He said he had negotiated appearance fees for Stuart Appleby, an Australian golfer with multiple wins, Jhonattan Vegas of Venezuela, and Lexi Thompson, the L.P.G.A. star, when a South Korean tournament wanted her to play.
The fees can create perverse incentives. They can make players who might otherwise have been in the field not want to play without a fee.
“Once you allow this to happen, except for the major events, everyone has to pay people to show up,” said Craig Garthwaite, professor of strategy at Northwestern University’s Kellogg School of Management. “You can scale back and say I’m going to shift more of the budget to appearance fees than prize money. But in that setting, big stars still win no matter what.”
As for stopping the practice, Garthwaite said it’s hard to do.

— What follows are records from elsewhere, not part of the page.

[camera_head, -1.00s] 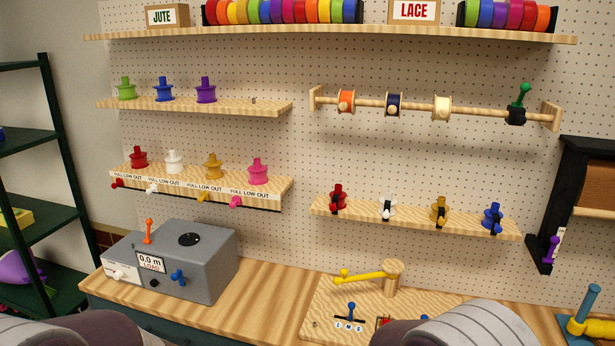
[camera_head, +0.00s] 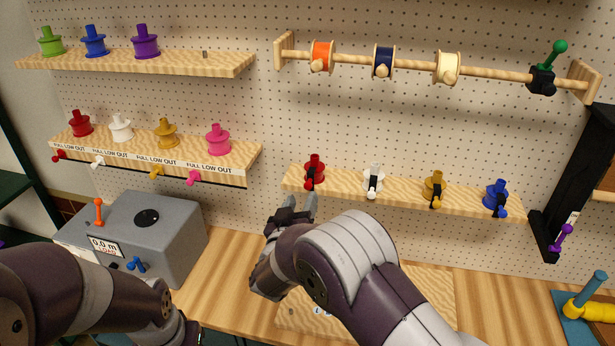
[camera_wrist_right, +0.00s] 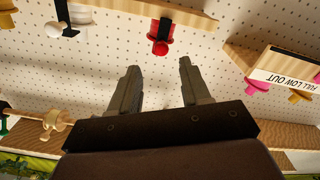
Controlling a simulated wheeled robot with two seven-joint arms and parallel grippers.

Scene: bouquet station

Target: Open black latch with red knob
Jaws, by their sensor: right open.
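The black latch with the red knob (camera_head: 312,178) is on the front of a red spool (camera_head: 314,164) at the left end of the lower right shelf. In the right wrist view the red knob (camera_wrist_right: 160,47) shows at the top, beyond the fingertips and between them. My right gripper (camera_head: 300,206) is just below and left of the latch, apart from it, open and empty. Its two spread fingers also show in the right wrist view (camera_wrist_right: 159,68). My left arm enters at the lower left; its gripper fingers are out of the picture.
White (camera_head: 373,180), gold (camera_head: 435,188) and blue (camera_head: 497,197) spools with black latches stand further right on the same shelf (camera_head: 400,190). Another shelf (camera_head: 155,152) with several spools and pull knobs is at left. A grey machine (camera_head: 170,245) stands on the bench.

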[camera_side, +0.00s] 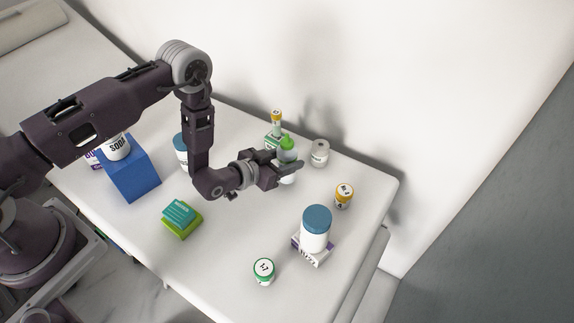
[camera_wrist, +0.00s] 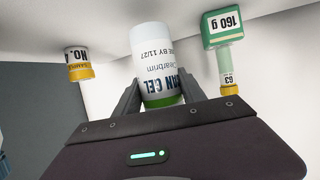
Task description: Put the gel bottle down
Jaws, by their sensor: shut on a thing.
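The gel bottle (camera_side: 288,155) has a green top and a pale body, and stands about upright toward the back of the white table. In the wrist view the gel bottle (camera_wrist: 158,62) shows upside down, with dark "GEL" lettering on its label and green at its lower end. My gripper (camera_side: 284,166) is shut on it, with one finger on each side in the wrist view (camera_wrist: 162,88). The fingers hide part of its body in the side view. I cannot tell whether its base touches the table (camera_side: 232,262).
Close behind are a green box (camera_side: 271,142) bearing a yellow-capped vial (camera_side: 276,118), and a grey-white jar (camera_side: 320,153). A yellow-capped bottle (camera_side: 344,196) and a blue-lidded tub (camera_side: 316,229) on a box stand to the right.

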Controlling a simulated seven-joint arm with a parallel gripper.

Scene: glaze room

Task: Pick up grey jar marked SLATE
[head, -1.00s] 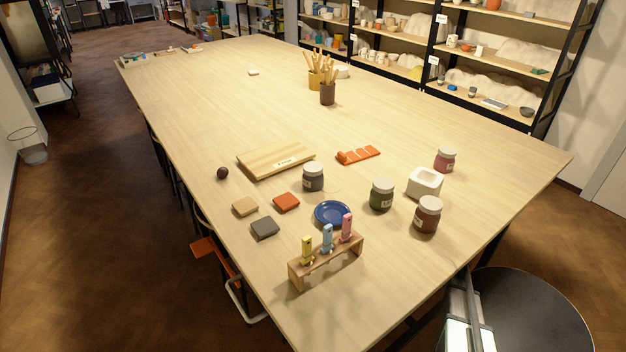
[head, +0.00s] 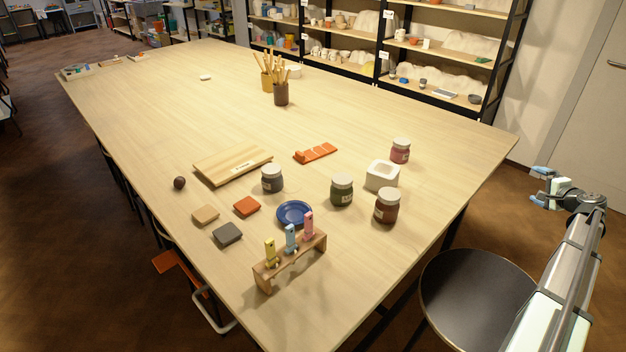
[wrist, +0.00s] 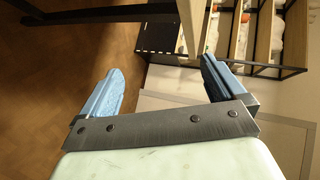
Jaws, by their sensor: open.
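The grey jar (head: 271,179) with a white lid stands upright on the table, just right of the wooden board, in the head view. Its label is too small to read. My gripper (head: 544,186) is off the table's right side in the head view, far from the jar. In the wrist view my gripper (wrist: 160,88) is open, with its two blue fingers wide apart and nothing between them. The jar is not in the wrist view.
Near the grey jar are a blue plate (head: 293,213), a green jar (head: 341,190), an orange tile (head: 246,206) and the wooden board (head: 232,165). A brown jar (head: 387,205), pink jar (head: 400,151) and white block-like dish (head: 382,175) stand further right. A stool (head: 478,295) is beside the table.

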The European Tour does not pay professional golfers to play in its events. But it does not prohibit tournament promoters from doing so. Some events on the Asian and Japan tours also pay players. By contrast, the PGA Tour specifically prohibits paying players to come to a tournament. But sponsors have other ways to entice them.
The John Deere Classic, played in Silvis, Ill., is held the week before the British Open. The tournament has a chartered jet waiting for the player who wins to fly directly to the United Kingdom. Anyone else playing in the tournament who is going to the Open can also get on board, paying a fee that goes to the event’s charitable arm.
Other events, one agent said, routinely pay players to give a talk at the tournament or to play with clients at another course during that week. Airfare and other expenses are covered.
And then there are sponsor obligations. There is a reason Johnson and most everyone else sponsored by the Royal Bank of Canada plays the RBC Canadian Open, even if it comes right before the United States Open.